Proving Biomass Power Economics
Following the U.S. EPA’s Framework for Assessing Biogenic CO2 Emissions from Stationary Sources released in November, the volume of the debate about the wisdom of the framework and its accompanying memo to states has, not surprisingly, been turned up considerably.
Much has been made about the potential future effects of (correctly) counting biomass power as a “zero-emissions” power source. Will this cause all of the U.S. coal plants to convert to biomass? Will this lead to widespread forest devastation?
As all in the biomass industry are aware, the answer to these questions is a resounding “no.” The reason for this, beyond environmental concerns, politics, policy or regulatory barriers—all of which are important forces on their own—is simple: economics. The feedstocks used for biomass in the U.S. are primarily wastes derived from other industries. Given the relatively low energy prices in the U.S., now and for the foreseeable future, no rational landowner would sell high-value fiber like sawlogs or pulp for the prices commanded by using wood for energy.

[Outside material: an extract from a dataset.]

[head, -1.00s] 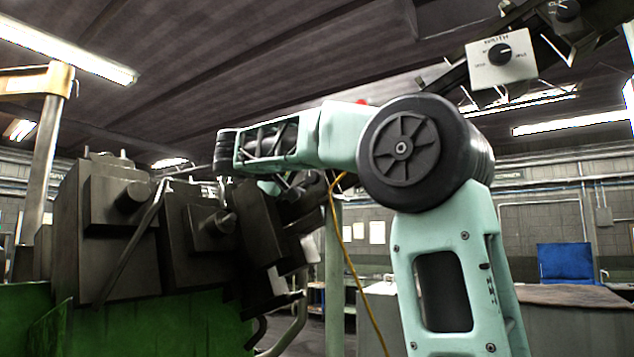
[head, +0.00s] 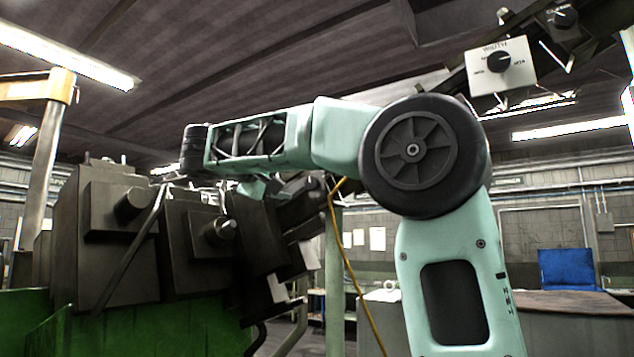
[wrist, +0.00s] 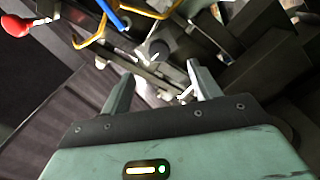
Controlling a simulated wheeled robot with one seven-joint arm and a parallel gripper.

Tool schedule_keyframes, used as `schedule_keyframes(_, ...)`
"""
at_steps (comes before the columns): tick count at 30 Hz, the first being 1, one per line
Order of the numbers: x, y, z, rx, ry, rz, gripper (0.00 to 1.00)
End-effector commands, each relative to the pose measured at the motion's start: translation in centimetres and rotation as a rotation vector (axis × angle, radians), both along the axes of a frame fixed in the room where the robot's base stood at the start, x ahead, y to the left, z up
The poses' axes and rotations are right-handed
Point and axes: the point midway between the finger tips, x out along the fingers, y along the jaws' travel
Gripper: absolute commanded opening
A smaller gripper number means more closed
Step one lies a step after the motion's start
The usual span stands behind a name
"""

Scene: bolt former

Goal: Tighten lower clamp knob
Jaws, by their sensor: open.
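My gripper (wrist: 160,84) is open in the wrist view, with nothing between its two pale green fingers. In the head view my gripper is hidden behind my forearm and the dark machine blocks, and no clamp knob can be made out there.
Dark machine blocks (head: 118,235) with protruding round studs stand on a green base (head: 130,325) at left. A WIDTH dial panel (head: 501,65) hangs upper right. The wrist view shows yellow bars (wrist: 92,32), a red knob (wrist: 16,26) and dark blocks (wrist: 262,60) close at right.

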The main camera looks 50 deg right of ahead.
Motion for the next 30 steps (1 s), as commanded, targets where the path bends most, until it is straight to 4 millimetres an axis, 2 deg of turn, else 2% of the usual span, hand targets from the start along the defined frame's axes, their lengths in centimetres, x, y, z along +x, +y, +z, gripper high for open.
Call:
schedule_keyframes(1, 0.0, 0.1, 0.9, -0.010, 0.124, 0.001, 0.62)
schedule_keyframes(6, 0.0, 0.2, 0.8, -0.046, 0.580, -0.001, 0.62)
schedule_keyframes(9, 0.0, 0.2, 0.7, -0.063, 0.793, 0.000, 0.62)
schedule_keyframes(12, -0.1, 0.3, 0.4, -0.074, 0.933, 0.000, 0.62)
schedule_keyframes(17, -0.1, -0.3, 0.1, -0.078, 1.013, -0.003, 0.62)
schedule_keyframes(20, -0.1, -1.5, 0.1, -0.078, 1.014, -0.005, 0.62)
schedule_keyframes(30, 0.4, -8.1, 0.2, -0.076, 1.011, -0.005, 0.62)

The universe of fuels used in our plants is entirely a function of power prices. Energy has and always will be the least attractive market for biomass.
In late March, I spoke at the EPA’s Scientific Advisory Board hearing on biogenic emissions to deliver this message. The comments submitted by the Biomass Power Association encouraged the EPA to classify biomass as “zero carbon,” once and for all.
One way that we can demonstrate the role of economics is by looking at two of the biggest biomass states, California and Maine. Historically, the California industry heavily relied upon forest-derived biomass. As the California forest products industry shrank, plants were increasingly forced to source their fuel elsewhere. Today, California’s biomass sector remains strong, relying upon forest residues for only 13 percent of its fuel, with the remainder from a wide variety of sources.
In contrast is Maine, which ranks fifth in the U.S. for the production of biomass power. Biomass is responsible for 25 percent of Maine’s overall power supply and represents 60 percent of the state’s renewable portfolio. Wood accounts for almost one-third of New England’s entire renewable supply, with Maine supplying a significant amount to the region.
Maine’s forest products industry is healthy and sustainable. As the largest privately owned, contiguous working forest in the U.S., it is a model for what can happen—both for rural communities and for the health of forests—when low-value wood is utilized for power. Pulpwood represents 56 percent of the 459 million cubic feet that was harvested from Maine’s woods in 2011; sawlogs make up 23 percent; biomass for electricity accounts for 18 percent; and pellets and firewood, 2 percent. All of these uses coexist, and each contributes to the economic health of the forest, allowing landowners to manage “forests as forests” and have access to markets for all parts of the tree. It is precisely because of these markets that Maine boasts a 97 percent regeneration rate and twice the standing wood volume today than it did in 1950.
Regardless of region, all biomass plants throughout the country share the same basic principle: They cannot compete with higher-value uses like sawlogs and merchantable pulp. As a result, even if EPA were to conclude that all biomass is carbon neutral, the fear that biomass electricity would somehow undertake major harvests and compete with the value of pulp and sawlogs is fantasy. Use of fuel is not a function of carbon accounting—it’s a function of price.